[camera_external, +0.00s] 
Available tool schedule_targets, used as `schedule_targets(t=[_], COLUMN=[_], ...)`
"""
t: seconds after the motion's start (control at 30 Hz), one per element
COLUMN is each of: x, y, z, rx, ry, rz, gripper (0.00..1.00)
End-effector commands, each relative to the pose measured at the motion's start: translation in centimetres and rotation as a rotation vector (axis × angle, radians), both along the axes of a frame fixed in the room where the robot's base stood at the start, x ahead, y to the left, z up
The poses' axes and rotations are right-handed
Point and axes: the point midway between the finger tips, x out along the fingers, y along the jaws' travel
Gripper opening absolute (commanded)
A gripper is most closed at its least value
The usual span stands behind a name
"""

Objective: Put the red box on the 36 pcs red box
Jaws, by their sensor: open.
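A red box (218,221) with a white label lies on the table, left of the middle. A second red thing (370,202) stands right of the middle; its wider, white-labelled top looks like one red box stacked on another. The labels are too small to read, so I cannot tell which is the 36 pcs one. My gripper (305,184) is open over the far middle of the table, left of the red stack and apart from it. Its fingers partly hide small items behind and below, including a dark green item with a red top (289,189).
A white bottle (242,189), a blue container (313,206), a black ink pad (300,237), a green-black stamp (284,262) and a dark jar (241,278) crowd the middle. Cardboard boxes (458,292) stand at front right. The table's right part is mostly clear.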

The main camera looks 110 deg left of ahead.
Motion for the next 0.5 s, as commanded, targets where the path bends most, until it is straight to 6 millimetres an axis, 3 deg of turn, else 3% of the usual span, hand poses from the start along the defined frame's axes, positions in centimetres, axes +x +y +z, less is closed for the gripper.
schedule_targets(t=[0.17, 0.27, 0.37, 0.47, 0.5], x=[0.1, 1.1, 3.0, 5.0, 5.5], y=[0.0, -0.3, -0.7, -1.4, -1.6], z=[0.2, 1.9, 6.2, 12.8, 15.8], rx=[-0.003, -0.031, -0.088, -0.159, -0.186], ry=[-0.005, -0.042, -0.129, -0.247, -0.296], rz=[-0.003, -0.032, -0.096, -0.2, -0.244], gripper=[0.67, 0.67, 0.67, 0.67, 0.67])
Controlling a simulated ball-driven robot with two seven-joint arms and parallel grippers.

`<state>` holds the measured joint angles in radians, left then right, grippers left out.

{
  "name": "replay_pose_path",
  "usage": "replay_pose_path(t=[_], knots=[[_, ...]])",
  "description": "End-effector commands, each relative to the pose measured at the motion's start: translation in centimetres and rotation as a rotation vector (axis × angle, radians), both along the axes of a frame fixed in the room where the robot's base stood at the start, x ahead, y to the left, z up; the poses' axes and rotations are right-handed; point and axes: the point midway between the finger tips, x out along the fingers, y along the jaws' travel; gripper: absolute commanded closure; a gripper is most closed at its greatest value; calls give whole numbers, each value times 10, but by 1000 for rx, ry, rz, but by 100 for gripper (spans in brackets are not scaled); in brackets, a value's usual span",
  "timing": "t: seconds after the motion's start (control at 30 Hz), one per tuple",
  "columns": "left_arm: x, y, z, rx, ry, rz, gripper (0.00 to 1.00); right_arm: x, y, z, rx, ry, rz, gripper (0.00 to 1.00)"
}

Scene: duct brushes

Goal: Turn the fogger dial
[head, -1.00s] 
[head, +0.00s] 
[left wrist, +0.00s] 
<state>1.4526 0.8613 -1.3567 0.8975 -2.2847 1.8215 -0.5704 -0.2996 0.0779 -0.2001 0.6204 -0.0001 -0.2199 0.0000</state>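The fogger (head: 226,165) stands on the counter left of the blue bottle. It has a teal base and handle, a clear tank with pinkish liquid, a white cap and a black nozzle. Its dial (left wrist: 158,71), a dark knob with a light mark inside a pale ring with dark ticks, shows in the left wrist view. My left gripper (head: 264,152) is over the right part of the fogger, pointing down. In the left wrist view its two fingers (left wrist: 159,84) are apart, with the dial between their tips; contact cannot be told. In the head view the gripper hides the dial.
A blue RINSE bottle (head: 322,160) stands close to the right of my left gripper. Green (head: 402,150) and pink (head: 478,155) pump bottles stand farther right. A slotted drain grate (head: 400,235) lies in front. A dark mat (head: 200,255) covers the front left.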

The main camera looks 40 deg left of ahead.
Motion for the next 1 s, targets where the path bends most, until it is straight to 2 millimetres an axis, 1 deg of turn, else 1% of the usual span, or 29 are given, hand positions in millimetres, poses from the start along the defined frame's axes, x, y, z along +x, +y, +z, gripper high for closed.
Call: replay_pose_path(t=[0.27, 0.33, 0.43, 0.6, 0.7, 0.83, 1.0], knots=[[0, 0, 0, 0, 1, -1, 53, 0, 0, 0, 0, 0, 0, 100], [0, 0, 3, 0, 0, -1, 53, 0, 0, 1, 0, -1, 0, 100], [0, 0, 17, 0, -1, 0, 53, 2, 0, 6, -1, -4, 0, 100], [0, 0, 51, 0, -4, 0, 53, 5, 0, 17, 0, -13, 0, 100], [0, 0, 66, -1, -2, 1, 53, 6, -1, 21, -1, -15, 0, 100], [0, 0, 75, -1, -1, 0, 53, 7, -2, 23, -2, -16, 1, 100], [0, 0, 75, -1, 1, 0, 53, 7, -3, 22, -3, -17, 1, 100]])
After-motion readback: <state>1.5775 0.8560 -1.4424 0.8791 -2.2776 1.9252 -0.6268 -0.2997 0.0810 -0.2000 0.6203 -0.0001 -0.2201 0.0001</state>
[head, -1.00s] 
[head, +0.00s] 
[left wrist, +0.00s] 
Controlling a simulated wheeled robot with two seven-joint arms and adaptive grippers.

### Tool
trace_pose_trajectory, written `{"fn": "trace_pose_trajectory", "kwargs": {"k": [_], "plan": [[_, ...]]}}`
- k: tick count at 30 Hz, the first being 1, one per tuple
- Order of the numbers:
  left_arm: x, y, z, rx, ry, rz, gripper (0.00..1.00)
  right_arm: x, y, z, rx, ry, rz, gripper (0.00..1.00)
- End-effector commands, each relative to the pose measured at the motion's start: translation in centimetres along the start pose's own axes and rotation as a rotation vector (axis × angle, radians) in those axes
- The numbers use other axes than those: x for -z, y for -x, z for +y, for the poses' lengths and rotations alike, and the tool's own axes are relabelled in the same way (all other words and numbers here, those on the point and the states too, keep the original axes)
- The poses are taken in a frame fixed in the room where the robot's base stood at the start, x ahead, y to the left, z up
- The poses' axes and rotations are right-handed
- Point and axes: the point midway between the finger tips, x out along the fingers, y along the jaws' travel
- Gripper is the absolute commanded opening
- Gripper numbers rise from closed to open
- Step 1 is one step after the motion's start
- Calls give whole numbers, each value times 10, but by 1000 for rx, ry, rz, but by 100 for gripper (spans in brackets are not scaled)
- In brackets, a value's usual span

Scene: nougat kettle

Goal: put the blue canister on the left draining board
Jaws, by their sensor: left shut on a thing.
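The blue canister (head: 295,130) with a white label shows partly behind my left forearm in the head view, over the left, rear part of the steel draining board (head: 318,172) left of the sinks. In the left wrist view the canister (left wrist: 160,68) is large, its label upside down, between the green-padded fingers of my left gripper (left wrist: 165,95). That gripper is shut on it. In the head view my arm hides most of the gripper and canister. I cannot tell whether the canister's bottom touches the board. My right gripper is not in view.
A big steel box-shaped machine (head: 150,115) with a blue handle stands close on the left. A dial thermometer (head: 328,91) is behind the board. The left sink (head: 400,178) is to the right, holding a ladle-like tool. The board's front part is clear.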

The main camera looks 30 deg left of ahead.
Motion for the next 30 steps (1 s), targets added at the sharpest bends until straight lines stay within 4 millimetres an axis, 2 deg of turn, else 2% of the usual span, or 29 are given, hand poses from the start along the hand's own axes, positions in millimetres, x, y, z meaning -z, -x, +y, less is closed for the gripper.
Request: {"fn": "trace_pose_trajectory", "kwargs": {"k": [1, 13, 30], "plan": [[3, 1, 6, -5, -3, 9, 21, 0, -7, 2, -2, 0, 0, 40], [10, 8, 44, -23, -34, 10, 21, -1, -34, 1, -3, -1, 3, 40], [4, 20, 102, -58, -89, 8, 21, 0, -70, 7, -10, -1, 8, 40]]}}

◆ **Task directions**
Set down, exactly as written, each line of the data from its opening line through the one containing "COLUMN is each". Output nothing more.

◆ **Full response**
[camera_external, +0.00s] 
Available tool schedule_targets, used as `schedule_targets(t=[_], COLUMN=[_], ...)`
"""
t: seconds after the motion's start (control at 30 Hz), one per element
COLUMN is each of: x, y, z, rx, ry, rz, gripper (0.00..1.00)

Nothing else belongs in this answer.